The relevant project is http://fab.wmflabs.org/tag/security/

mmodell wrote on 2014-07-08 15:09:12 (UTC)

As you can see, T198 has been added to the security project, and if you are not a member of that project, you cannot see T198

qgil wrote on 2014-07-09 15:07:49 (UTC)

I just found out by accident, after filing T440:

  1. A task filed without any project declared is assigned automatically to the Security project. This shouldn't be the case.
  2. When a task is filed under the Security project, the reporter can't see it either. That was the case when I created T440.

Other than that, T440 became quite invisible after it moved under the Security umbrella. I tried to list it as a blocker of another task (since I knew the task number) but Phabricator wouldn't list it. I also tried to call it with curly brackets: T440: Verify with Ops (Marc) the resourcing needs for another Beta Cluster-type project in WMF Labs and the subject wouldn't be spelled either.

mmodell wrote on 2014-07-09 16:33:49 (UTC)

I'm not sure how a task is automatically assigned to the security project. that seems really odd.

mmodell wrote on 2014-07-09 16:35:41 (UTC)

I just submitted T446 and it didn't get assigned to the security project.

qgil wrote on 2014-07-09 17:09:53 (UTC)

I can't access T446

Rush wrote on 2014-07-09 17:16:16 (UTC)

mukunda it wasn't the project it was "viewable by" that was set to Security. should have made that clearer sorry!

mmodell wrote on 2014-07-09 23:42:29 (UTC)

@Qgil @rush ok I found the bug and fixed it, no more defaulting to the wrong policy.

qgil wrote on 2014-07-10 11:13:07 (UTC)

In T95#66, @mmodell wrote:

@Qgil @rush ok I found the bug and fixed it, no more defaulting to the wrong policy.

Tested at T448. Correct!

mmodell wrote on 2014-07-11 05:28:44 (UTC)

Ok I got a detailed response from Evan about different approaches to this one.

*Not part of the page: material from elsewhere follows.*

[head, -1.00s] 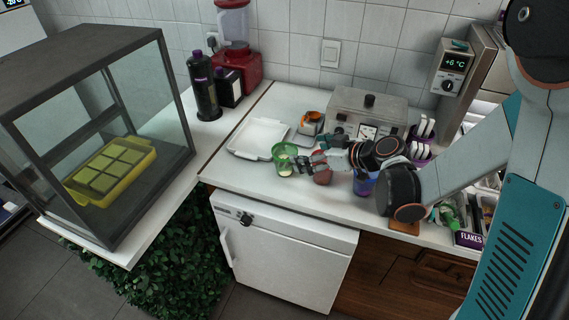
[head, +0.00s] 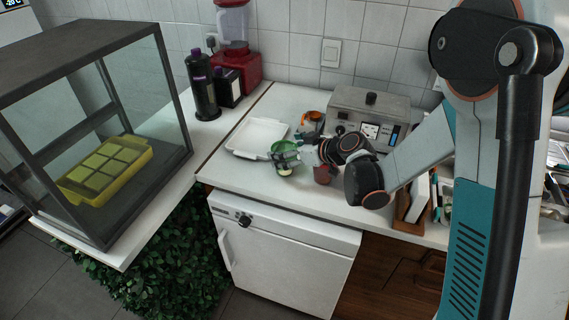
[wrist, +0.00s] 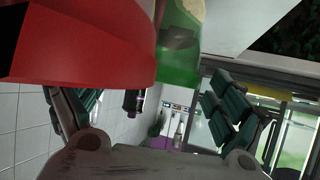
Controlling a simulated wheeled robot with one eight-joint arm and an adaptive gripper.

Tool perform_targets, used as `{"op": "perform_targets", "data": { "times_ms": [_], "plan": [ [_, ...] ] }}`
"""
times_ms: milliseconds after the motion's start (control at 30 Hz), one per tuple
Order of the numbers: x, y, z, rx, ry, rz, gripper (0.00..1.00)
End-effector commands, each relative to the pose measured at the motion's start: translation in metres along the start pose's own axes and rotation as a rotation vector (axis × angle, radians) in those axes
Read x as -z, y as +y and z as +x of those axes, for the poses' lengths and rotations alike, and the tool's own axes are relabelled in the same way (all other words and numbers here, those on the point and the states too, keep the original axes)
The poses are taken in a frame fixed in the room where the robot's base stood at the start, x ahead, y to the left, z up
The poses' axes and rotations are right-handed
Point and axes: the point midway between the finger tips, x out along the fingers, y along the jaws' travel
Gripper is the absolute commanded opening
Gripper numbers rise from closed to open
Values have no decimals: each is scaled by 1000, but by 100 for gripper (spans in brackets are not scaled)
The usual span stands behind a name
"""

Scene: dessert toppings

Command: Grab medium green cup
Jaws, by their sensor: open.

See https://secure.phabricator.com/T5571

mmodell wrote on 2014-07-15 17:02:54 (UTC)

Mostly finished re-writing this as a custom herald action, which looks like it will work really well.

mmodell wrote on 2014-07-18 00:47:27 (UTC)

Doesn't seem like upstream is interested in this one. I'm going to submit it to our own phabricator extensions repository, I don't see any other avenue to publishing this work.

So, question... How should we license phab extensions that aren't upstreamed?

mmodell wrote on 2014-07-18 11:20:00 (UTC)

The herald custom action is now installed on this instance and the new herald rule that uses it is H5

mmodell wrote on 2014-07-22 00:12:31 (UTC)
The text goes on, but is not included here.